— START —

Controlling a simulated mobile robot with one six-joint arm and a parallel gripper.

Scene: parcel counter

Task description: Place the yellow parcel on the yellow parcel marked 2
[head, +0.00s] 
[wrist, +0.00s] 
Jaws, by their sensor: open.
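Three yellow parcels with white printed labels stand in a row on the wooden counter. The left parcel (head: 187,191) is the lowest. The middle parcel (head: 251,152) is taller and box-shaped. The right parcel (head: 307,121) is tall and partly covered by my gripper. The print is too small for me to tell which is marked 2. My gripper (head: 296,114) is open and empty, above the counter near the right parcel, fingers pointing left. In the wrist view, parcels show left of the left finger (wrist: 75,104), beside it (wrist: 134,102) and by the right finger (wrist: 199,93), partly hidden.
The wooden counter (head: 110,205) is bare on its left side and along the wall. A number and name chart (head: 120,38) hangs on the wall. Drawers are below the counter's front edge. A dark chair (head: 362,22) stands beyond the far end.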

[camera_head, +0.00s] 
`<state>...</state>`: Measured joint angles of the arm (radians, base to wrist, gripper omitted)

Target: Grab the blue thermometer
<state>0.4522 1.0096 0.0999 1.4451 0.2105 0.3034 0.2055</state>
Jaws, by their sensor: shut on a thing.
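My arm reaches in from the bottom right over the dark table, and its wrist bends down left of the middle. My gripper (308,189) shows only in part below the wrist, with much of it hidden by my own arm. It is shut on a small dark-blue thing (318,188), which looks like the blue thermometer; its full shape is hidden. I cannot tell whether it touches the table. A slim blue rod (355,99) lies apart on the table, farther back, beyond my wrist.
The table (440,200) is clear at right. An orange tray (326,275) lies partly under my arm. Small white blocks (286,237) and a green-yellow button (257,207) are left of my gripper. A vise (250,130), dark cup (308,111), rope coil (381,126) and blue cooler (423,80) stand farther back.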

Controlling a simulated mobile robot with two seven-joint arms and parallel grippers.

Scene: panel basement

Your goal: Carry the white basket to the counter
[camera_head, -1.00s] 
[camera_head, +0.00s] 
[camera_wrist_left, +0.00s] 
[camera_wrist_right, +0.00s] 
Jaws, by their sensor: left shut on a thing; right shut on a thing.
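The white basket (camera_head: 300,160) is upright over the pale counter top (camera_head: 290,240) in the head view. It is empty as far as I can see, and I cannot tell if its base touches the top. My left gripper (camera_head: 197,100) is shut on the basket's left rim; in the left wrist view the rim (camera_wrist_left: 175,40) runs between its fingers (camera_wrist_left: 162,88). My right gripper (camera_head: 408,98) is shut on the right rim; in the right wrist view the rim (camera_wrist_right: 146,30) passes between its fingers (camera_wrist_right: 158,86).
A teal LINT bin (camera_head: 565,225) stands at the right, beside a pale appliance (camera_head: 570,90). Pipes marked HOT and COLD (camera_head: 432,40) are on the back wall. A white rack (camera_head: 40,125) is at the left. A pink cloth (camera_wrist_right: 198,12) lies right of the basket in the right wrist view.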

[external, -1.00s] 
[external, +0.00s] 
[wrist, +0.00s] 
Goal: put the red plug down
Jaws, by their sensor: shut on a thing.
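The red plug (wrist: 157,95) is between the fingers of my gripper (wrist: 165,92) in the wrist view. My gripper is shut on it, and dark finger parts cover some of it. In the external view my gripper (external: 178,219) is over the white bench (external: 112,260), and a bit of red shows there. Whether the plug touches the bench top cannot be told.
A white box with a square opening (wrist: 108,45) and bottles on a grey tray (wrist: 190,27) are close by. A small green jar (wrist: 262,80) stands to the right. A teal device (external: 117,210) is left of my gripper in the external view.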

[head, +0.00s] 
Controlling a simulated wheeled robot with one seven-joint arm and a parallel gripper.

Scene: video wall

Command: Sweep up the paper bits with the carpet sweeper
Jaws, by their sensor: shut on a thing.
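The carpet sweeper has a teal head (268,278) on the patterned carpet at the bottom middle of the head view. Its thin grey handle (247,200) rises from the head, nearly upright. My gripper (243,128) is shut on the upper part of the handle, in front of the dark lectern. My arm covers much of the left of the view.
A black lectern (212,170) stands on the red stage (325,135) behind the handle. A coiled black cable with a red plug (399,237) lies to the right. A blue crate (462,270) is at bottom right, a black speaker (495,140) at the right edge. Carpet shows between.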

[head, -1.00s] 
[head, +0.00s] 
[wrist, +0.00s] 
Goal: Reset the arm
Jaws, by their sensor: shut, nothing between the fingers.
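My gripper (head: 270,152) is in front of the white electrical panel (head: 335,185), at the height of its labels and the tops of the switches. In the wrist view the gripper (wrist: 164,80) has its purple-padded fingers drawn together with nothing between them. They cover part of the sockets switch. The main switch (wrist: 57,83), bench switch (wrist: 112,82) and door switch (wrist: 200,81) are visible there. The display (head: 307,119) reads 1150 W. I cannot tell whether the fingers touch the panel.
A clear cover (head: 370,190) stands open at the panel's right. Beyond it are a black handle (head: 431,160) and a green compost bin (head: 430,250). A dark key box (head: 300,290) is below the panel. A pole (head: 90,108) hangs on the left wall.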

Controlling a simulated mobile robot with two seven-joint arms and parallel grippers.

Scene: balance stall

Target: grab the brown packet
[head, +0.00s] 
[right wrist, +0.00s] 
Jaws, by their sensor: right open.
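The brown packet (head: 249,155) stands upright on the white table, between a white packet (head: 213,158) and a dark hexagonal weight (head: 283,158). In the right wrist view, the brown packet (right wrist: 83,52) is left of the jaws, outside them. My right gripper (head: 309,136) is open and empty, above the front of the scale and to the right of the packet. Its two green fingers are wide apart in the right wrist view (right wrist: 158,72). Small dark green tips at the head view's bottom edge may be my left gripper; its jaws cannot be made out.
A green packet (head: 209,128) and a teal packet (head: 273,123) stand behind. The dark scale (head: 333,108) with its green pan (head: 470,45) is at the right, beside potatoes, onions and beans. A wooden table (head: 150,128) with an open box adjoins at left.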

— END —

▸ **GIVEN EXERCISE**: Extract the lines above, from the first one through the one containing "<state>0.4522 1.0096 0.0999", and return only those, unchanged.

▸ **WRITTEN RESPONSE**:
Controlling a simulated mobile robot with one six-joint arm and a parallel gripper.

Scene: parcel counter

Task description: Place the yellow parcel on the yellow parcel marked 2
[head, +0.00s] 
[wrist, +0.00s] 
Jaws, by their sensor: open.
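Three yellow parcels with white printed labels stand in a row on the wooden counter. The left parcel (head: 187,191) is the lowest. The middle parcel (head: 251,152) is taller and box-shaped. The right parcel (head: 307,121) is tall and partly covered by my gripper. The print is too small for me to tell which is marked 2. My gripper (head: 296,114) is open and empty, above the counter near the right parcel, fingers pointing left. In the wrist view, parcels show left of the left finger (wrist: 75,104), beside it (wrist: 134,102) and by the right finger (wrist: 199,93), partly hidden.
The wooden counter (head: 110,205) is bare on its left side and along the wall. A number and name chart (head: 120,38) hangs on the wall. Drawers are below the counter's front edge. A dark chair (head: 362,22) stands beyond the far end.

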[camera_head, +0.00s] 
`<state>...</state>`: Measured joint angles of the arm (radians, base to wrist, gripper omitted)

Target: Grab the blue thermometer
<state>0.4522 1.0096 0.0999 1.4451 0.2105 0.3034 0.2055</state>

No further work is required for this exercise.